PROMPT:
Look in the data below for the line that contains "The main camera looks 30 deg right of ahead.". Copy that line and the remaining lines exactly.

□ □ □ □ □

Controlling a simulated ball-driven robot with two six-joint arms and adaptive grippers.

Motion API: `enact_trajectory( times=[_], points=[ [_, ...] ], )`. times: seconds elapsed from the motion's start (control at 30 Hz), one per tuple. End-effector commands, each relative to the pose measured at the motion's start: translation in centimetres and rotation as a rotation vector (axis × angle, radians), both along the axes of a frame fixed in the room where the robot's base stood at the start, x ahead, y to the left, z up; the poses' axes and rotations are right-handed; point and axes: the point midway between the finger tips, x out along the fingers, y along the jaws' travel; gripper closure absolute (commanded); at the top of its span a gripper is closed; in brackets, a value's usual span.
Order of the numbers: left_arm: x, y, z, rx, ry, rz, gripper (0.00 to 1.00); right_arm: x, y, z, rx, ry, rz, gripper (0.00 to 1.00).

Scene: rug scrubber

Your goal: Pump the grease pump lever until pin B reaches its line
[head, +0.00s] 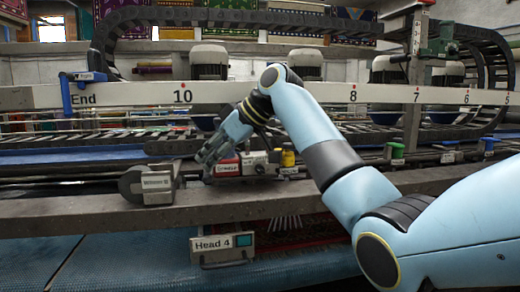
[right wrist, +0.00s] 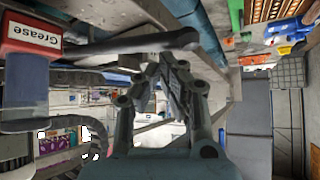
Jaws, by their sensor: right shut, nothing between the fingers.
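The grease pump (head: 258,162), with its red and white label, sits on the grey rail in the middle of the head view. In the right wrist view its Grease label (right wrist: 33,36) shows upside down at the upper left. A dark lever (right wrist: 125,44) with a rounded end reaches right from it. My right gripper (head: 207,158) is at the pump's left end. In the wrist view its fingers (right wrist: 168,68) are shut and empty, close to the lever's end; I cannot tell whether they touch it. Pin B and its line cannot be made out. My left gripper is out of view.
A grey clamp-like block (head: 147,185) stands on the rail left of the pump. A numbered white beam (head: 130,95) runs across behind. A Head 4 sign (head: 222,243) hangs below the rail. Yellow caps (head: 288,157) stand right of the pump.

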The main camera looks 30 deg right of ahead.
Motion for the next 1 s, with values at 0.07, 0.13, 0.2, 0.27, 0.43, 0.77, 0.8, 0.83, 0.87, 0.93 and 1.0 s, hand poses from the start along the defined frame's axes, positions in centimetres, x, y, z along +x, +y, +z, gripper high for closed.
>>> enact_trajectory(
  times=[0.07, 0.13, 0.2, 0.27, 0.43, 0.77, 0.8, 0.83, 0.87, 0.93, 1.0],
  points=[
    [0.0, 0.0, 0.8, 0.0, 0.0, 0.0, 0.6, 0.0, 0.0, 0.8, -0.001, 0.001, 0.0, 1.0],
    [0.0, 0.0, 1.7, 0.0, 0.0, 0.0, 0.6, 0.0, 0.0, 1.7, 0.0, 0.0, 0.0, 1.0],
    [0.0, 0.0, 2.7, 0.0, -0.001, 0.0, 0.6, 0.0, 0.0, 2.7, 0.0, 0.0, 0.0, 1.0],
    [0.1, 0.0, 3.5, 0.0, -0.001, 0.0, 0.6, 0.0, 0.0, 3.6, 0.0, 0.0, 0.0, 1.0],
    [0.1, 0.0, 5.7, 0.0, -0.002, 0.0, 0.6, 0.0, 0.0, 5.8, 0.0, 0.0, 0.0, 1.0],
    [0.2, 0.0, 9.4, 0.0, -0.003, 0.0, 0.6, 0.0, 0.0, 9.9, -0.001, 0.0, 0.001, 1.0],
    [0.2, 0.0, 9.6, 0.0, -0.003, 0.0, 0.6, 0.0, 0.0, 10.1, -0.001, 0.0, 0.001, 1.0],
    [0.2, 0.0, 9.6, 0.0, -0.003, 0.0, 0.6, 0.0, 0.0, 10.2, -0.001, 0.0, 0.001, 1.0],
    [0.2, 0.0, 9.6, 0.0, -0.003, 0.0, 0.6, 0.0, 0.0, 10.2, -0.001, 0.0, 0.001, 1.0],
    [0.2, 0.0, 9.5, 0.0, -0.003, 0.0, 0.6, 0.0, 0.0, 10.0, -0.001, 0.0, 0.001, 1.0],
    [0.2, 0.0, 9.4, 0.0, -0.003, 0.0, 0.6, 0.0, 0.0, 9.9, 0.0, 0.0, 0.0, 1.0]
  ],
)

□ □ □ □ □

RESPONSE TO THE EXERCISE:
The main camera looks 30 deg right of ahead.
Motion for the next 1 s, with values at 0.07, 0.13, 0.2, 0.27, 0.43, 0.77, 0.8, 0.83, 0.87, 0.93 and 1.0 s, hand poses from the start along the defined frame's axes, positions in centimetres, x, y, z along +x, +y, +z, gripper high for closed.
>>> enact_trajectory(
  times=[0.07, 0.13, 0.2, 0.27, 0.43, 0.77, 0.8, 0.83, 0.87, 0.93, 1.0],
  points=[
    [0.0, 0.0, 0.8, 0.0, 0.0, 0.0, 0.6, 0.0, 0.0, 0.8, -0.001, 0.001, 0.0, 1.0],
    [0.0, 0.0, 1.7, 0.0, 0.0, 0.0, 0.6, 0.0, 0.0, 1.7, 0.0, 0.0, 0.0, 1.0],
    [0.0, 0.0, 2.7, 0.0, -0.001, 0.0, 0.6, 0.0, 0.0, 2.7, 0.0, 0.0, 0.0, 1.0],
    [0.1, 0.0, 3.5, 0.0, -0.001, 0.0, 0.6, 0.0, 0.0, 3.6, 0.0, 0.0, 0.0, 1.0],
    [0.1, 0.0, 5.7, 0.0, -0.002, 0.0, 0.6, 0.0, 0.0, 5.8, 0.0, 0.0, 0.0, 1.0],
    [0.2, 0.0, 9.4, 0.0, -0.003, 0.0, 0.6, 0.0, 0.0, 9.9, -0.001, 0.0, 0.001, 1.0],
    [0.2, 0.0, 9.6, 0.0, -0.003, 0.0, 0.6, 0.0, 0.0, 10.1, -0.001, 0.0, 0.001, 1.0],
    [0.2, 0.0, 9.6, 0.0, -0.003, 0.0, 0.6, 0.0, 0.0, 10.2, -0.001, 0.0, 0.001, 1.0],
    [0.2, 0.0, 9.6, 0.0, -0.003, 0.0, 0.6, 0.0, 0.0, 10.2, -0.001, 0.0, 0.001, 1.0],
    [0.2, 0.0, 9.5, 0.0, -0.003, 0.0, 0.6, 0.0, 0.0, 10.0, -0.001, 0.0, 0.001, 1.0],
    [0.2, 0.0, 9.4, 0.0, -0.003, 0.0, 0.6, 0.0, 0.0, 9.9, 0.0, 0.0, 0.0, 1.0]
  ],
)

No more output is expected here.